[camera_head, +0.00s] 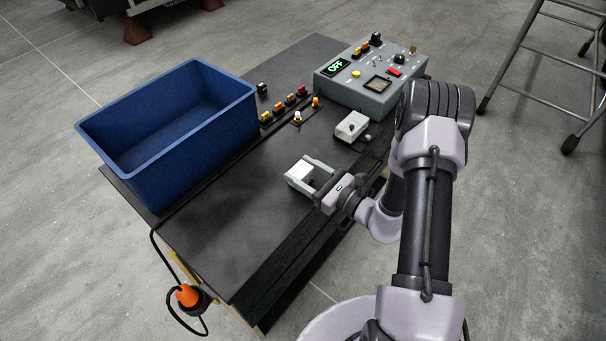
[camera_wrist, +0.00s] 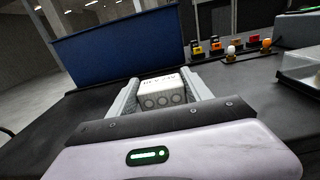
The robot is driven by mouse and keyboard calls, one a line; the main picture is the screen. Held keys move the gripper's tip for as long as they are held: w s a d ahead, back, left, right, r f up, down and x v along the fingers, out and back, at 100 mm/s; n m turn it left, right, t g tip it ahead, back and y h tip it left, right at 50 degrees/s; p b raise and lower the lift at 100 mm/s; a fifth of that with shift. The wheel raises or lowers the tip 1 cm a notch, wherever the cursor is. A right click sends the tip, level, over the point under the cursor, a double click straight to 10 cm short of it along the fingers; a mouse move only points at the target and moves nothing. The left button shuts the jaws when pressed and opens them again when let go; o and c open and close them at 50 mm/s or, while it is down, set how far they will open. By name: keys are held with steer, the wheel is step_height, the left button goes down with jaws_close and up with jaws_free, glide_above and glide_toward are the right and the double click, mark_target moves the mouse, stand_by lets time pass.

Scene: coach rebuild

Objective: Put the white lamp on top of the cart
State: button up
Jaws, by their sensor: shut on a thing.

# WHAT YOU SHOULD DO
Every line from the line containing "Scene: coach rebuild" to the last line of the material above must be repeated exactly, and no other line.

# ANSWER TO THIS EXERCISE
Scene: coach rebuild

Objective: Put the white lamp on top of the cart
State: button up
Jaws, by their sensor: shut on a thing.

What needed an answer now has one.